La dernière manifestation du poids des années de contre-révolution sur le FOR, qui n'apparaît pas dans cette lettre mais n'en est pas moins réelle est son sectarisme, sectarisme qui s'est exprimé notamment par son départ spectaculaire de la conférence internationale de novembre 78 et par le refus de ce groupe de poursuivre la discussion et la confrontation politiques avec les autres courants communistes.

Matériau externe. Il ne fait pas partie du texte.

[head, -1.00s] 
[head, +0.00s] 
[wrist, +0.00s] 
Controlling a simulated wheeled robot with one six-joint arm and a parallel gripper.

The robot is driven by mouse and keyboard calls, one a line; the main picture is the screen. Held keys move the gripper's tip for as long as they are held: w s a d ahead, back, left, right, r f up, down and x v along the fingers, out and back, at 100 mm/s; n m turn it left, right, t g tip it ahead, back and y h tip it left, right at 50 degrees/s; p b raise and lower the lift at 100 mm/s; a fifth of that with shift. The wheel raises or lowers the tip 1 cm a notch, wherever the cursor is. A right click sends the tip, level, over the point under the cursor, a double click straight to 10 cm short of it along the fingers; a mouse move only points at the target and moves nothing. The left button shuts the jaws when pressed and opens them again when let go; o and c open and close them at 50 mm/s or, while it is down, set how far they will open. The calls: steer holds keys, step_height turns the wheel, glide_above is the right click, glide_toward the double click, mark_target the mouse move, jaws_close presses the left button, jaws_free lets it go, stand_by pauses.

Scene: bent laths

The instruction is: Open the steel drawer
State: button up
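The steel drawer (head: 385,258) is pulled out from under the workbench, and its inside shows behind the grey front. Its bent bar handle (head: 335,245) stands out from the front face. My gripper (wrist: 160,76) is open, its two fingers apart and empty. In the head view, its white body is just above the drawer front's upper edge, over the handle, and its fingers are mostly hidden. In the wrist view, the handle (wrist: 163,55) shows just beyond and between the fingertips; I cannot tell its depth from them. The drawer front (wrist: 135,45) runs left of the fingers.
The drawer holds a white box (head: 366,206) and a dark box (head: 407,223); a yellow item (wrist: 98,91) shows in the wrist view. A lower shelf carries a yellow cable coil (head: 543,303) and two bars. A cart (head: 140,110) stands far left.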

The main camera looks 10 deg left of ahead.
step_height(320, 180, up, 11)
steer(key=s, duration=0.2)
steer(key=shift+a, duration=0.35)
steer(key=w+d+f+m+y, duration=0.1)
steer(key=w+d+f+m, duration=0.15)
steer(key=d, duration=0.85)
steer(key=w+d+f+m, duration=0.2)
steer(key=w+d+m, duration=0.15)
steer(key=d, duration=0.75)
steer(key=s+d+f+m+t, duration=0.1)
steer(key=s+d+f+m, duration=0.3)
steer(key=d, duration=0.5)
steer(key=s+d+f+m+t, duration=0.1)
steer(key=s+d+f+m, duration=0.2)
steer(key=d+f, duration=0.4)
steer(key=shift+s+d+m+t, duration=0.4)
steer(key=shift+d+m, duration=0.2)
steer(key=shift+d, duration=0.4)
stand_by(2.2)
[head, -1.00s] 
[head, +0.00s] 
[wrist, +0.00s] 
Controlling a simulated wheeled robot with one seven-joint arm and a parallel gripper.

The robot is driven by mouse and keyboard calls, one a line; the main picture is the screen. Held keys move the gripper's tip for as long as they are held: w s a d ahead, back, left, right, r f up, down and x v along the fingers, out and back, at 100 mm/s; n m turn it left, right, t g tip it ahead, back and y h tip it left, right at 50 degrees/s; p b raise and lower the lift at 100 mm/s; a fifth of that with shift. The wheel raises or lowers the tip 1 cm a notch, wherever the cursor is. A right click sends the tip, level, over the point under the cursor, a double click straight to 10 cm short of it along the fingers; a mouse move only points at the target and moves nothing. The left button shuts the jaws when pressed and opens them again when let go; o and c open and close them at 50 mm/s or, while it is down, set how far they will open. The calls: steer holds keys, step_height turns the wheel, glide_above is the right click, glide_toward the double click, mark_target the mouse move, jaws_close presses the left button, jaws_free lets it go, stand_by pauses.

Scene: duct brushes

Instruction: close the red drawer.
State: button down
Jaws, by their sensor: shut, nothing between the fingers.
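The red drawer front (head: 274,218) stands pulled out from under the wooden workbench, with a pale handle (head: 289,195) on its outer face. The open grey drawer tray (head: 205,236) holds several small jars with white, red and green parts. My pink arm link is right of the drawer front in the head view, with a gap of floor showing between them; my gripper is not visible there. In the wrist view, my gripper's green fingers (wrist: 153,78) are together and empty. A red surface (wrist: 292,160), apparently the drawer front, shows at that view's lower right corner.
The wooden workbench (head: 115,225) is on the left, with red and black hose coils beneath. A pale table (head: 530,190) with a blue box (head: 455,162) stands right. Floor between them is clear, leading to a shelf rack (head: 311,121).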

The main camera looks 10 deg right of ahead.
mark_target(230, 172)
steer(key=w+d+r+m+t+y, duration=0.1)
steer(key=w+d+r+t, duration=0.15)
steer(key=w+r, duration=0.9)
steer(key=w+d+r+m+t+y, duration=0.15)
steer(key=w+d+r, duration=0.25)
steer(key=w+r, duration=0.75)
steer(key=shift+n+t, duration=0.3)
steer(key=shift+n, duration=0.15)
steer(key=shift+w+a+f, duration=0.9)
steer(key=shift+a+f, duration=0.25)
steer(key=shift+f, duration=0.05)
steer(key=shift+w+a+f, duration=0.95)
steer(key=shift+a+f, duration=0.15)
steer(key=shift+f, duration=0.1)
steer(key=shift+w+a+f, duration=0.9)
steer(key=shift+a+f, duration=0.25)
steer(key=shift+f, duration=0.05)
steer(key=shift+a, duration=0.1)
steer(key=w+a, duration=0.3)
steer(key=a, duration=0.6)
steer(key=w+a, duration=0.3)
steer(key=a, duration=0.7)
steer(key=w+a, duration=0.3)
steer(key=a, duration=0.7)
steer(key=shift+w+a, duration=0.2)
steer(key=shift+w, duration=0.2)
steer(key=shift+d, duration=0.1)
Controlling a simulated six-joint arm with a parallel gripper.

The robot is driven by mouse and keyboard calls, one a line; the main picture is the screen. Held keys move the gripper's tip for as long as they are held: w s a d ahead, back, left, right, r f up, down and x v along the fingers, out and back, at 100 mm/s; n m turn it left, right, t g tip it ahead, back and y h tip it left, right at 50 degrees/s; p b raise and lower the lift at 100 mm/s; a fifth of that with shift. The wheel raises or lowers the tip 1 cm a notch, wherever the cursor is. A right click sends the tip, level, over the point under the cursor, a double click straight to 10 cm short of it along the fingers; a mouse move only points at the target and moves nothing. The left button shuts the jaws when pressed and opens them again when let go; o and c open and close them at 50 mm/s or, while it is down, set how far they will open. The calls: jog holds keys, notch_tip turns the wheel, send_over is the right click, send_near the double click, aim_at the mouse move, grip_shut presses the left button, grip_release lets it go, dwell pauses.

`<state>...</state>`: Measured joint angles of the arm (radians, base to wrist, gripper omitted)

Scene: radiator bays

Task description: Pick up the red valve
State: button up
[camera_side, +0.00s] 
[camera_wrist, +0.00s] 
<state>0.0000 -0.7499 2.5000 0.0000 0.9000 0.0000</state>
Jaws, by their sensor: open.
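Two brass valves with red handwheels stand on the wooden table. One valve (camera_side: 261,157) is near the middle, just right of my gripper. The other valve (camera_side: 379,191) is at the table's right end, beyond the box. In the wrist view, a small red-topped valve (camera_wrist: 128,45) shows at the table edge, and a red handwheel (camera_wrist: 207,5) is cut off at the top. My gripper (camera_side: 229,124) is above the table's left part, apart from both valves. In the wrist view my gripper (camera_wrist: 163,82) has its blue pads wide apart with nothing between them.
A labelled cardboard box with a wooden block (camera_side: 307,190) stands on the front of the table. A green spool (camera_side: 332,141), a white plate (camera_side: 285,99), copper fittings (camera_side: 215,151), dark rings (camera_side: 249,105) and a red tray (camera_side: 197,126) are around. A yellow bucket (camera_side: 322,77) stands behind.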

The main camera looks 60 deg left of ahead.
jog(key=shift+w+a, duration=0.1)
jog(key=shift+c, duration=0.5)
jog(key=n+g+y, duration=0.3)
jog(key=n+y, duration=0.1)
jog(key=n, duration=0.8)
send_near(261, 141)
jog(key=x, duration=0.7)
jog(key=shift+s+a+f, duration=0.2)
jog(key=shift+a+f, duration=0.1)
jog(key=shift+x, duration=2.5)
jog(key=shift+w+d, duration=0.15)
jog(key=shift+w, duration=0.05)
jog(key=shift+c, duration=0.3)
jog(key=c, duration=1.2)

Nous pensons que le FOR est incontestablement un groupe communiste animé d'une sincère volonté révolutionnaire. Mais ces qualités ne suffisent pas aux courants révolutionnaires pour être à la hauteur des tâches pour lesquelles ils ont surgi dans la classe. Pour que le FOR puisse contribuer efficacement au processus déjà engagé de prise de conscience de celle-ci vers de nouveaux affrontements révolutionnaires, il faut qu'il soit capable de tirer à fond les enseignements de plus d'un demi-siècle d'expérience prolétarienne, qu'il se dégage de la "tradition de toutes les générations mortes (qui) pèse d'un poids très lourd sur le cerveau des vivants" (Marx "Le 18 Brumaire...") et en particulier, qu'il comprenne l'impérieuse nécessité de rompre avec l'esprit de secte et d'engager le débat entre révolutionnaires en vue de préparer leur regroupement futur. Sinon, il est condamné à devenir une entrave à ce processus et finalement à disparaître après avoir stérilisé les énergies révolutionnaires de ses militants et de ceux qu’il influence.

Salutations Communistes

 

[1] Leaders respectifs de la IVème "Internationale", de l'OCI et de "Lutte Ouvrière".